Set problem
Images excluded, repeat each entry below exactly.

Entries supplied
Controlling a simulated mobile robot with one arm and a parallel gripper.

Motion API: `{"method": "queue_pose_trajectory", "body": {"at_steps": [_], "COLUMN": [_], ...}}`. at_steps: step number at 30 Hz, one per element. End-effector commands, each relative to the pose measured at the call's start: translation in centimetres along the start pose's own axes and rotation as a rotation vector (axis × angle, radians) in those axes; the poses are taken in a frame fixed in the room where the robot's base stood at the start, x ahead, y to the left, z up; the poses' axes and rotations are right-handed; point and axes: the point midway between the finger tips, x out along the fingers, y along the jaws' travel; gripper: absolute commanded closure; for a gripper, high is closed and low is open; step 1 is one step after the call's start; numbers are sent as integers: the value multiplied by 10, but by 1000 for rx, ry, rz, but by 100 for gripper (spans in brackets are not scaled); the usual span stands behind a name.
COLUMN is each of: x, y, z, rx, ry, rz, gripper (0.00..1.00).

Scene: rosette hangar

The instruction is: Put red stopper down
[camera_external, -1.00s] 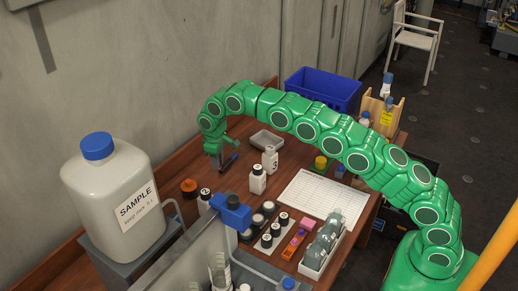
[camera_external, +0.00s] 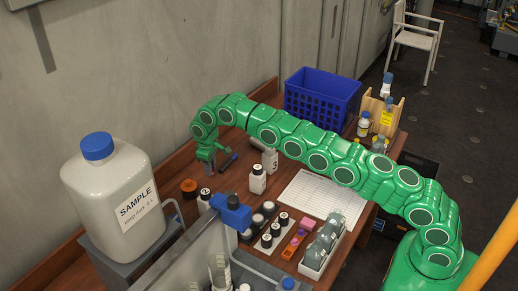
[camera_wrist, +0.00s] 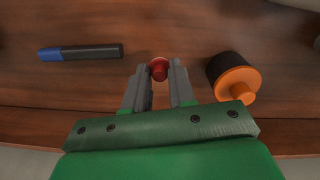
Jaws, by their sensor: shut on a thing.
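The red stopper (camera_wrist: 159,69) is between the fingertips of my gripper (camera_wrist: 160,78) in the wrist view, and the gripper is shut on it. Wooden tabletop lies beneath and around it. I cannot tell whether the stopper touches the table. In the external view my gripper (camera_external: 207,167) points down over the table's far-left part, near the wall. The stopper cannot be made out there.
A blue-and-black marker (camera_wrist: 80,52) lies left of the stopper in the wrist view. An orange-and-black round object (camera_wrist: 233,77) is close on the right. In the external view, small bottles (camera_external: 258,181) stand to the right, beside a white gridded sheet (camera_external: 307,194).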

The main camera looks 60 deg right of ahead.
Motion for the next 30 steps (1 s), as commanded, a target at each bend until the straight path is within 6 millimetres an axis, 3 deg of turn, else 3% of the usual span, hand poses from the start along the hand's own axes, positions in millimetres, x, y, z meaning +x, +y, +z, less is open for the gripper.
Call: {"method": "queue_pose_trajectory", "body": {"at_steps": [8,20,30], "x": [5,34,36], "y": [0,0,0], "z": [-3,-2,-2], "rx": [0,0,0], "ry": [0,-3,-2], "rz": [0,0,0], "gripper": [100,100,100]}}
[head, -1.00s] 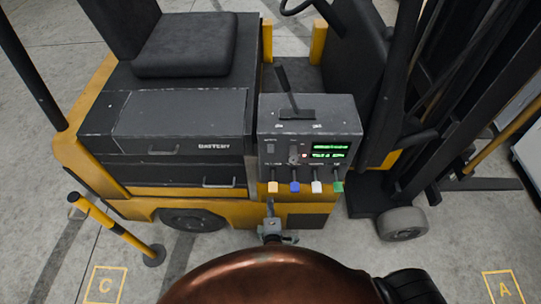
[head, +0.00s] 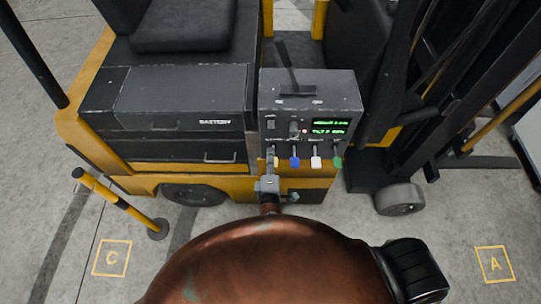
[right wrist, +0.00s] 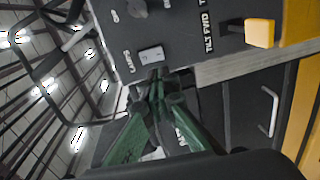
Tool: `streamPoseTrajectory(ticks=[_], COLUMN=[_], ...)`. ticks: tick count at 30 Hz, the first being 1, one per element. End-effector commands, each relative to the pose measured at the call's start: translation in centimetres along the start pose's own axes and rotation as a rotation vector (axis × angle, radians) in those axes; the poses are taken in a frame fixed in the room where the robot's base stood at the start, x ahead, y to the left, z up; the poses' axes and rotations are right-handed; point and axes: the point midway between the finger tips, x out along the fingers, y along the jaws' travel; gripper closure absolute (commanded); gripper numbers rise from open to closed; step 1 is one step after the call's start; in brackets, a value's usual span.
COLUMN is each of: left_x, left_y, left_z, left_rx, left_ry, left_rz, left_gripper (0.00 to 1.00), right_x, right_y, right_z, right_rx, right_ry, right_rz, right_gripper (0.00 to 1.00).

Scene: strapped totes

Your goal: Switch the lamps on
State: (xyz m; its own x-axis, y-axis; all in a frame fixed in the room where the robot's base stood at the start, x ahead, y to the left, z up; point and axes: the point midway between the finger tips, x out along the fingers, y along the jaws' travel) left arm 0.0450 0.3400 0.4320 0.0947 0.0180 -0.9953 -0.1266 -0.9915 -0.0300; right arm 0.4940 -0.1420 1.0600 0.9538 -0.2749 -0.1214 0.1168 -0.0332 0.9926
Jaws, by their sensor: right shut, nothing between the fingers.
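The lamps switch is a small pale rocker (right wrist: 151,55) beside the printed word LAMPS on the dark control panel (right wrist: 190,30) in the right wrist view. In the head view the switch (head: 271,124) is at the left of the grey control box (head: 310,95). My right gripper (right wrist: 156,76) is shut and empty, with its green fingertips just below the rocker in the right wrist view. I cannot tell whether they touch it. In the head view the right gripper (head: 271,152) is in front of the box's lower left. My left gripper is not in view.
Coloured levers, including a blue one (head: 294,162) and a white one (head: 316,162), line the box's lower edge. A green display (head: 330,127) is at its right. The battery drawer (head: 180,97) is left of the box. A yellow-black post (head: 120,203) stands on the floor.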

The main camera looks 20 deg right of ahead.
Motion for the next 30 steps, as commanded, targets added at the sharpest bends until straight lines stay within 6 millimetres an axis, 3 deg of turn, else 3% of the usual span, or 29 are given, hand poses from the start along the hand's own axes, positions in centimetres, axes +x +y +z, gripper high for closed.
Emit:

Reply to the exercise
Controlling a simulated mobile robot with one arm and a parallel gripper.

Motion API: `{"method": "queue_pose_trajectory", "body": {"at_steps": [_], "COLUMN": [_], ...}}`. at_steps: step number at 30 Hz, one per element. End-effector commands, each relative to the pose measured at the call's start: translation in centimetres along the start pose's own axes and rotation as a rotation vector (axis × angle, radians) in those axes; the poses are taken in a frame fixed in the room where the robot's base stood at the start, x ahead, y to the left, z up; the poses' axes and rotations are right-handed; point and axes: the point midway between the finger tips, x out along the fingers, y along the jaws' travel; gripper: absolute commanded closure; for a gripper, high is closed and low is open; step 1 is one step after the call's start; numbers are sent as integers: the value multiplied by 10, but by 1000 for rx, ry, rz, but by 100 for gripper (spans in brackets are not scaled); the usual span stands behind a name.
COLUMN is each of: x, y, z, rx, ry, rz, gripper (0.00..1.00).

Scene: rosette hangar

The instruction is: Put red stopper down
[camera_external, -1.00s] 
[camera_external, +0.00s] 
[camera_wrist, +0.00s] 
Jaws, by their sensor: shut on a thing.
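The red stopper (camera_wrist: 159,69) is between the fingertips of my gripper (camera_wrist: 160,78) in the wrist view, and the gripper is shut on it. Wooden tabletop lies beneath and around it. I cannot tell whether the stopper touches the table. In the external view my gripper (camera_external: 207,167) points down over the table's far-left part, near the wall. The stopper cannot be made out there.
A blue-and-black marker (camera_wrist: 80,52) lies left of the stopper in the wrist view. An orange-and-black round object (camera_wrist: 233,77) is close on the right. In the external view, small bottles (camera_external: 258,181) stand to the right, beside a white gridded sheet (camera_external: 307,194).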

The main camera looks 60 deg right of ahead.
Motion for the next 30 steps (1 s), as commanded, a target at each bend until the straight path is within 6 millimetres an axis, 3 deg of turn, else 3% of the usual span, hand poses from the start along the hand's own axes, positions in millimetres, x, y, z meaning +x, +y, +z, less is open for the gripper.
Call: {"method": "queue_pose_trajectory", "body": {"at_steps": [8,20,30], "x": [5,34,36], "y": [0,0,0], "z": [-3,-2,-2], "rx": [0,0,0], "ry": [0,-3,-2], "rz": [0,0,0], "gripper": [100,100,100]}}
[head, -1.00s] 
[head, +0.00s] 
[right wrist, +0.00s] 
Tool: `streamPoseTrajectory(ticks=[_], COLUMN=[_], ...)`. ticks: tick count at 30 Hz, the first being 1, one per element. End-effector commands, each relative to the pose measured at the call's start: translation in centimetres along the start pose's own axes and rotation as a rotation vector (axis × angle, radians) in those axes; the poses are taken in a frame fixed in the room where the robot's base stood at the start, x ahead, y to the left, z up; the poses' axes and rotations are right-handed; point and axes: the point midway between the finger tips, x out along the fingers, y along the jaws' travel; gripper closure absolute (commanded); gripper numbers rise from open to closed; step 1 is one step after the call's start; in brackets, a value's usual span.
COLUMN is each of: left_x, left_y, left_z, left_rx, left_ry, left_rz, left_gripper (0.00 to 1.00), right_x, right_y, right_z, right_rx, right_ry, right_rz, right_gripper (0.00 to 1.00).

Scene: strapped totes

Your goal: Switch the lamps on
State: (xyz m; its own x-axis, y-axis; all in a frame fixed in the room where the robot's base stood at the start, x ahead, y to the left, z up; point and axes: the point midway between the finger tips, x out along the fingers, y along the jaws' travel) left arm 0.0450 0.3400 0.4320 0.0947 0.0180 -0.9953 -0.1266 -0.9915 -0.0300; right arm 0.4940 -0.1420 1.0600 0.9538 -0.2749 -0.1214 0.1168 -0.0332 0.9926
Jaws, by their sensor: right shut, nothing between the fingers.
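The lamps switch is a small pale rocker (right wrist: 151,55) beside the printed word LAMPS on the dark control panel (right wrist: 190,30) in the right wrist view. In the head view the switch (head: 271,124) is at the left of the grey control box (head: 310,95). My right gripper (right wrist: 156,76) is shut and empty, with its green fingertips just below the rocker in the right wrist view. I cannot tell whether they touch it. In the head view the right gripper (head: 271,152) is in front of the box's lower left. My left gripper is not in view.
Coloured levers, including a blue one (head: 294,162) and a white one (head: 316,162), line the box's lower edge. A green display (head: 330,127) is at its right. The battery drawer (head: 180,97) is left of the box. A yellow-black post (head: 120,203) stands on the floor.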

The main camera looks 20 deg right of ahead.
Motion for the next 30 steps, as commanded, targets added at the sharpest bends until straight lines stay within 6 millimetres an axis, 3 deg of turn, else 3% of the usual span, or 29 are given, hand poses from the start along the hand's own axes, positions in centimetres, axes +x +y +z, gripper high for closed.
Emit:

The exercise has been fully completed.